For many years it was thought that iron was reduced to Fe(I) and NO oxidized to NO+, based upon an observed magnetic moment suggestive of three unpaired electrons, however, the current thinking is that high spin Fe(III) (S=5/2) antiferromagnetically couples with NO- (S=1) for an observed spin of S=3/2.

Other than the above, I agree with Dhanajay Gupta that the equations in the book are correct, that some of the Fe2+ is oxidized to Fe3+ in the first equation forming NO, and NO coordinates to remaining Fe2+ according to the second equation, but the second equation doesn't specify the charge on Fe or NO, just the overall charge of the complex.

In the first equation in the book, it should be understood that the ions are aqueous. For example H+ doesn't mean there are bare protons, it is understood to mean $\ce{H_3O+}$ and Fe2+ is $\ce{[Fe(H2O)6]^{2+}}$ and Fe3+ is $\ce{[Fe(H2O)6]^{3+}}$.

In the second equation in the book, the inner coordination sphere is explicitly shown.

In the article cited above the mechanism of the second equation is explained. Neutral NO attacks hexaaquairon(II), forming a 7-coordinate transition state, a water leaves, and "This rate-determining displacement of coordinated water is followed by a rapid intramolecular charge-redistribution process to lead to the final $\ce{ [Fe^{III}(H_2O)_5(NO^{-})]^{2+}}$ product".

but why won't NO take electrons from the oxidation of Iron ($Fe^{2+} \rightarrow Fe^{3+} + e^-$), make $NO^-$ and attack the above and substitute one water molecule and give more of the brown ring complex?

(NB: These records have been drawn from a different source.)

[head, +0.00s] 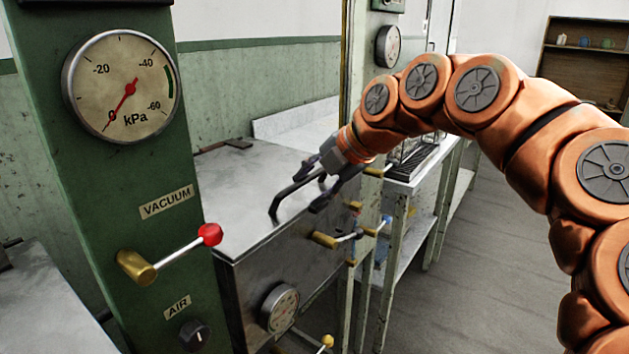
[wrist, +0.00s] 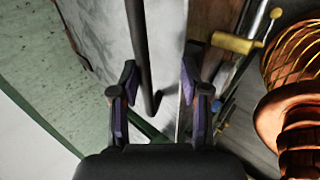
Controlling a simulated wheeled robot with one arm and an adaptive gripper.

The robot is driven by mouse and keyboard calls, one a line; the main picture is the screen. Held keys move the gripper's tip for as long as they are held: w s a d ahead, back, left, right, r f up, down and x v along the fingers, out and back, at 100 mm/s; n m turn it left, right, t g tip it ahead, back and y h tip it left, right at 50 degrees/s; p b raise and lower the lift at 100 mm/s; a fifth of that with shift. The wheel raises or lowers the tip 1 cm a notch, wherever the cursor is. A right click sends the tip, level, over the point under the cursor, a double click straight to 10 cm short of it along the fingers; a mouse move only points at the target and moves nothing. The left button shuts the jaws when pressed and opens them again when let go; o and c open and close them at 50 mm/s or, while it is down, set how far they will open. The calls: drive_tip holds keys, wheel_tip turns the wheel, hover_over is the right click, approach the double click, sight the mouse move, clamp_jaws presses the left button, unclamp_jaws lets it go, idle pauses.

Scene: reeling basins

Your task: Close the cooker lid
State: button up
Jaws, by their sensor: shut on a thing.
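The cooker (head: 290,255) is a grey metal box beside the green panel in the head view. Its lid (head: 245,195) is a pale metal plate that looks flat or nearly flat on top; I cannot tell whether a small gap is left at its edge. A dark bar handle (head: 292,194) stands up from the lid near its front edge. My gripper (head: 320,183) is at the right end of this handle, shut on it. In the wrist view, the handle (wrist: 141,55) runs between the two fingers of my gripper (wrist: 160,105), closer to the left finger.
A green panel (head: 110,190) with a vacuum gauge (head: 120,86) and a red-knobbed lever (head: 208,235) stands at left. Brass valves (head: 325,239) and a dial (head: 279,307) project from the cooker's front side. A bench (head: 410,180) stands behind; open floor (head: 480,270) lies to the right.

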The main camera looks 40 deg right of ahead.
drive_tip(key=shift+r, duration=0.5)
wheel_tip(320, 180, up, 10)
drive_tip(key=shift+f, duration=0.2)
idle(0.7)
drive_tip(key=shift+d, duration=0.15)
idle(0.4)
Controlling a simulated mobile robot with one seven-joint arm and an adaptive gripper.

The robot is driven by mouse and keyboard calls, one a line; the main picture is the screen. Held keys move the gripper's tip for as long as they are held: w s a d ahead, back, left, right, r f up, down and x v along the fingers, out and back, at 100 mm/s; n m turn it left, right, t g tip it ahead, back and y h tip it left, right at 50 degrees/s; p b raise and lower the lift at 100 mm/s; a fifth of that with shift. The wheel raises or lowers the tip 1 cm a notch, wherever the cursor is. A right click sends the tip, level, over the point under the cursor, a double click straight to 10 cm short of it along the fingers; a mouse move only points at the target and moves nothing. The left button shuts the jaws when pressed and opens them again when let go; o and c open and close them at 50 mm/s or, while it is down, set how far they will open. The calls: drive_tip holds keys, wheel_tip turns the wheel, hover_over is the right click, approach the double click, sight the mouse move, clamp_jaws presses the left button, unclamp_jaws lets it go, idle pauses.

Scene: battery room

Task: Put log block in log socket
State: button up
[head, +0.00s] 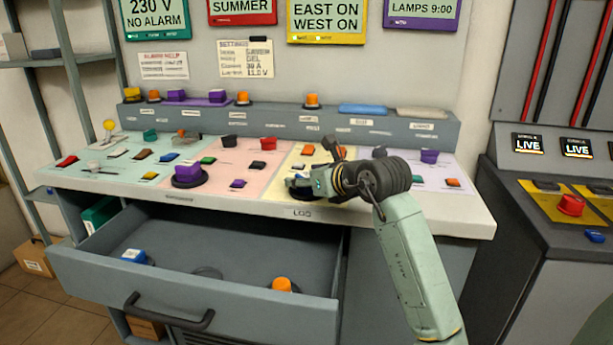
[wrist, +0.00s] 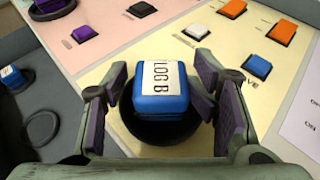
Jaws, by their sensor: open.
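The blue log block (wrist: 167,95) has a white top label reading "LOG B". In the wrist view it sits upright within the outline of the round black log socket (wrist: 135,127); how deep it is seated I cannot tell. My gripper (wrist: 165,90) is open, with one purple-padded finger on each side of the block and a visible gap at each side. In the head view my gripper (head: 312,184) is low over the yellow panel, above the "LOG" label on the desk's front edge, and it mostly hides the block and socket.
An open drawer (head: 95,262) below the desk holds a blue-and-white block (head: 133,257), an orange block (head: 282,285) and an empty dark ring. A purple block (head: 188,174) stands on a round black base left of my gripper. Several small coloured buttons surround the socket.

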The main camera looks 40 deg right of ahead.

To get the electron from Fe2+, NO would enter the inner coordination sphere, and when the electron transfer occurs, the brown ring complex is formed at that Fe. If the NO- then left that Fe, it would destroy one instance of the brown ring complex. Hypothetically, the Fe2+ could reduce NO via an outer sphere electron transfer, and then NO- coordinate Fe3+, but this is not what the article reports occurring.

Answer 2

Since this reaction takes place in aqueous solution, is is implied, that the reaction equations are involving solvated ions. In general both of the given equations are correct. However, I would prefer the first equation to include the highly charged metal ions as aqua complexes: $$\ce{NO3- + 3[Fe(H2O)_6]^{2+} + 4H+ -> NO + 3[Fe(H2O)_6]^{3+} + 2H2O}$$

Also note that this is a test for nitrate, and nitrite ions will interfere accordingly. $$\ce{NO2- + [Fe(H2O)_6]^{2+} + 2H+ -> NO + [Fe(H2O)_6]^{3+} + H2O}$$

It is important to realise, that the Iron (II) solution is given in massive excess for this test to work. Hence the newly reduced nitrogen monoxide will react with the yet unreacted excess of $\ce{Fe^{2+}}$: $$\ce{NO + [Fe(H2O)_6]^{2+} -> [Fe(NO)(H2O)_5]^{2+} + H2O}$$

Since the iron hexaaqua complexes are nearly colourless, they do not interfere with this visibility of this reaction.

Answer 3

The reactions given are correct. The nitric acid oxidizes the ferrous ions into ferric ions, and itself get's reduced to NO. But this reaction doesn't happen all at once. It's not as if all the ferrous ions are oxidized to ferric in one go. The remaining ferrous ions then form the brown ring complex with NO. Furthermore, the formation of the brown ring complex itself is a redox reaction. Iron is in the rare +1 oxidation state in the complex, whereas NO is actually NO+.

So yes, ferric ions are present in the solution. They were produced as a result of the first reaction, but are not required in the second reaction.